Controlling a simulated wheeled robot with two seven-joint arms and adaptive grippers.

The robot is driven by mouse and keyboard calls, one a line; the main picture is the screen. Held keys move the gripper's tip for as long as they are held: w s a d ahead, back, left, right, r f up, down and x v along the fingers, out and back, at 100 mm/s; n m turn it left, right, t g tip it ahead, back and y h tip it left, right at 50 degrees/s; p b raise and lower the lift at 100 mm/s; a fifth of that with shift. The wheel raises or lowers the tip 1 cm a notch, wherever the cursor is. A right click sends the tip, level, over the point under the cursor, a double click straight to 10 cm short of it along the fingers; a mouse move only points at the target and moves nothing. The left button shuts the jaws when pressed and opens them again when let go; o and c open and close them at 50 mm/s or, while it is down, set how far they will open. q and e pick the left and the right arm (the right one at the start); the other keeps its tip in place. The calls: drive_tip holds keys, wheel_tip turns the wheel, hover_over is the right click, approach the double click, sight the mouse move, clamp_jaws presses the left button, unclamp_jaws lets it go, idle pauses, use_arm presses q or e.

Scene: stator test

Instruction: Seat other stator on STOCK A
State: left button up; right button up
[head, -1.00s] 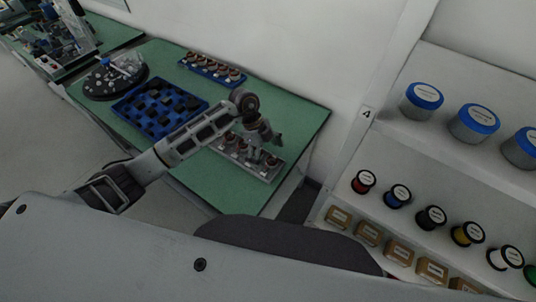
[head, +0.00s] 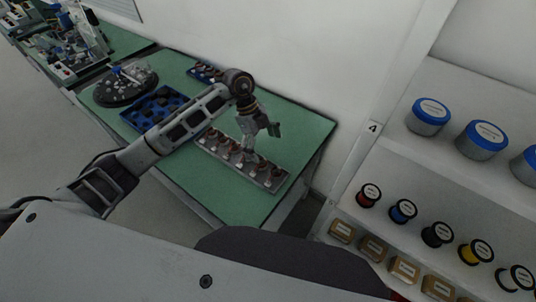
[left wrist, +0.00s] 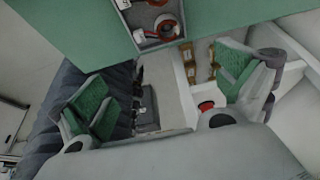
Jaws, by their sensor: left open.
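My left gripper (head: 261,140) is open and empty above the right part of a long grey tray (head: 277,184) on the green table. In the left wrist view its green finger pads stand wide apart (left wrist: 165,92) with nothing between them. The grey tray holds a row of stators (head: 238,155) with reddish-brown windings; my arm and gripper hide some. The tray end shows at the top of the left wrist view (left wrist: 150,43) with a stator (left wrist: 165,27) in it. A blue rack (head: 195,72) with more stators lies at the back, partly hidden by my arm. I cannot read which is STOCK A.
A blue bin (head: 133,117) with dark pockets and a round black turntable (head: 125,97) with small parts stand left on the table (head: 205,188). Shelves on the right hold blue-lidded tubs (head: 430,117), spools (head: 403,211) and boxes (head: 373,247). The table's front strip is clear.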

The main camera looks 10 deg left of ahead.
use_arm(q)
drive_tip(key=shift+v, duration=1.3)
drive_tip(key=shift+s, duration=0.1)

Exercise goal: Print, exactly and only, the lines running from the line with "State: left button up; right button up" through the last line of the data, including both. Skip any picture.

Completed exercise:
State: left button up; right button up
[head, -1.00s] 
[head, +0.00s] 
[left wrist, +0.00s] 
Jaws, by their sensor: left open.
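My left gripper (head: 261,140) is open and empty above the right part of a long grey tray (head: 277,184) on the green table. In the left wrist view its green finger pads stand wide apart (left wrist: 165,92) with nothing between them. The grey tray holds a row of stators (head: 238,155) with reddish-brown windings; my arm and gripper hide some. The tray end shows at the top of the left wrist view (left wrist: 150,43) with a stator (left wrist: 165,27) in it. A blue rack (head: 195,72) with more stators lies at the back, partly hidden by my arm. I cannot read which is STOCK A.
A blue bin (head: 133,117) with dark pockets and a round black turntable (head: 125,97) with small parts stand left on the table (head: 205,188). Shelves on the right hold blue-lidded tubs (head: 430,117), spools (head: 403,211) and boxes (head: 373,247). The table's front strip is clear.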

The main camera looks 10 deg left of ahead.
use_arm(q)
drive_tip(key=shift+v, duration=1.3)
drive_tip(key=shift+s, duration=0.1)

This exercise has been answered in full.